PROBLEM REQUIREMENTS ->
Everything from the line containing "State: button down" down to the line containing "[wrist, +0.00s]" is to be returned exactly; include both boundary lines and leave out all others.
##### PROVIDED RECORDS
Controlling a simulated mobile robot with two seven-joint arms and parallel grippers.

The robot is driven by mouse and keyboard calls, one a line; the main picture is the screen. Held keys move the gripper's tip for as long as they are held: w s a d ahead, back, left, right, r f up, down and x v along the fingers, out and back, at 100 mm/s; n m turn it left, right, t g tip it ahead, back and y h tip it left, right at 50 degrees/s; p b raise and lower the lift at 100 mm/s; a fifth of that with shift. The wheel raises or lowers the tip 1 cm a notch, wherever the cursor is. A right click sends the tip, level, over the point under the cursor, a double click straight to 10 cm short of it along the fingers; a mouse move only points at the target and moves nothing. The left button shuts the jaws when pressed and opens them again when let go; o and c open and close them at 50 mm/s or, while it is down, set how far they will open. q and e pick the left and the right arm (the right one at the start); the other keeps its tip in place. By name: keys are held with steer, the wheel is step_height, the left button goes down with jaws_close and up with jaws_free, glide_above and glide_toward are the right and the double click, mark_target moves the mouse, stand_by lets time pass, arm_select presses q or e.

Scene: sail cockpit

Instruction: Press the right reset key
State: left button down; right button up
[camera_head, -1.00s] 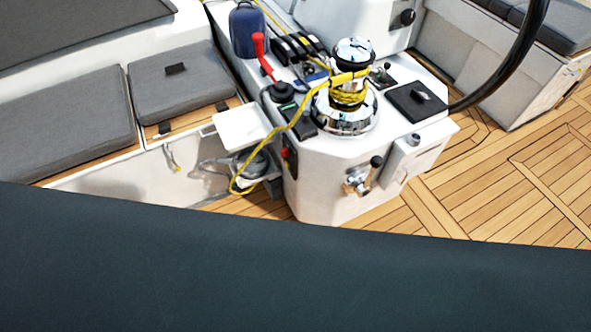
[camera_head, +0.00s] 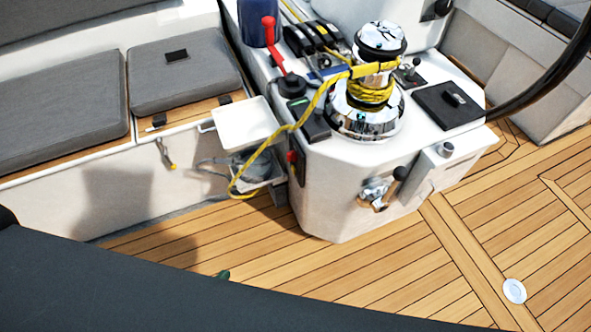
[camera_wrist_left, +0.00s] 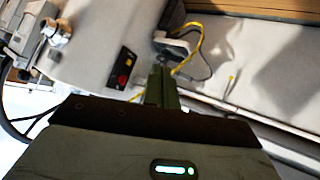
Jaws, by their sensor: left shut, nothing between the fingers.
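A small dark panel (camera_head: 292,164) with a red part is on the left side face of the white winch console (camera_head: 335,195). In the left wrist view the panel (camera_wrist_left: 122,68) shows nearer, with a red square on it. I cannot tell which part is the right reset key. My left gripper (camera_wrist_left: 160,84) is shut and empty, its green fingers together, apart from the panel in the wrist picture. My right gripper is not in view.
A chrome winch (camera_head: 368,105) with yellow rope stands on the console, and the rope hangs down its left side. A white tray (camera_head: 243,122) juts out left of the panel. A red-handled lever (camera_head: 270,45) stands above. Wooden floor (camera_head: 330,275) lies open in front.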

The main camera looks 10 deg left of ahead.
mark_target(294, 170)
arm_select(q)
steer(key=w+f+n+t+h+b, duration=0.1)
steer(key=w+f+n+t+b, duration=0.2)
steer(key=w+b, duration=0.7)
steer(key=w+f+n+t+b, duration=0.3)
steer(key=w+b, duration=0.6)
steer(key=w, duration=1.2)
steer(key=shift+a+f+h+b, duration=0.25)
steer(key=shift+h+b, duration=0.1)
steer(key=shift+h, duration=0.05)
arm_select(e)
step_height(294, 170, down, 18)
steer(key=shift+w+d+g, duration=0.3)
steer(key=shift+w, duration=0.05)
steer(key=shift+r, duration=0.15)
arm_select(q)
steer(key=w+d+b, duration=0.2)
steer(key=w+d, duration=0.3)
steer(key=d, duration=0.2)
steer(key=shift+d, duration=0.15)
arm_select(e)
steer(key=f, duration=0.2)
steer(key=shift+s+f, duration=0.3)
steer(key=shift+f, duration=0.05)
##########
##### PROVIDED RECORDS
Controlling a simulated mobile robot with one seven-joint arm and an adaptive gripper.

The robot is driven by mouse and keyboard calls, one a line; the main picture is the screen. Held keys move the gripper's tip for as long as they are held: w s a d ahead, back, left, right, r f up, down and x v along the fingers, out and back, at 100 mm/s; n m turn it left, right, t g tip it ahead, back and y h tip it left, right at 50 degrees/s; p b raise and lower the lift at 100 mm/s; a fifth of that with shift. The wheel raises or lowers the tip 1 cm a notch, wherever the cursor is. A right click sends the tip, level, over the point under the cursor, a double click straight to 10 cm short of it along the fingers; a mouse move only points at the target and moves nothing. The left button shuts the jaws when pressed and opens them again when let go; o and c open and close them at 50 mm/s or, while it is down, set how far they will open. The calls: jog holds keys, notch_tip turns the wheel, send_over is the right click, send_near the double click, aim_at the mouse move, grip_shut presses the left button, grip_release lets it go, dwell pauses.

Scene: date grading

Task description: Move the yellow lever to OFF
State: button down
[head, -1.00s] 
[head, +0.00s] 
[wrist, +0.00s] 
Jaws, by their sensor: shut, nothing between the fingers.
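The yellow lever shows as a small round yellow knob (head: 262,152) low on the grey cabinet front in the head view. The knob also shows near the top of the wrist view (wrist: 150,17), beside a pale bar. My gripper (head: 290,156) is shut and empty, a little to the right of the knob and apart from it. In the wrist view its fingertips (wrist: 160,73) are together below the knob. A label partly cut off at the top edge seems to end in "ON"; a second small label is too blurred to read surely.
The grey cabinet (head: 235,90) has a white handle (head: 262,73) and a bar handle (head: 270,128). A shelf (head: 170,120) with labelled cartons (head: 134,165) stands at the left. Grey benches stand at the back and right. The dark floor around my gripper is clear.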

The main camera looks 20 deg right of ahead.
##########
ANSWER TO THIS PROBLEM ->
State: button down
[head, -1.00s] 
[head, +0.00s] 
[wrist, +0.00s] 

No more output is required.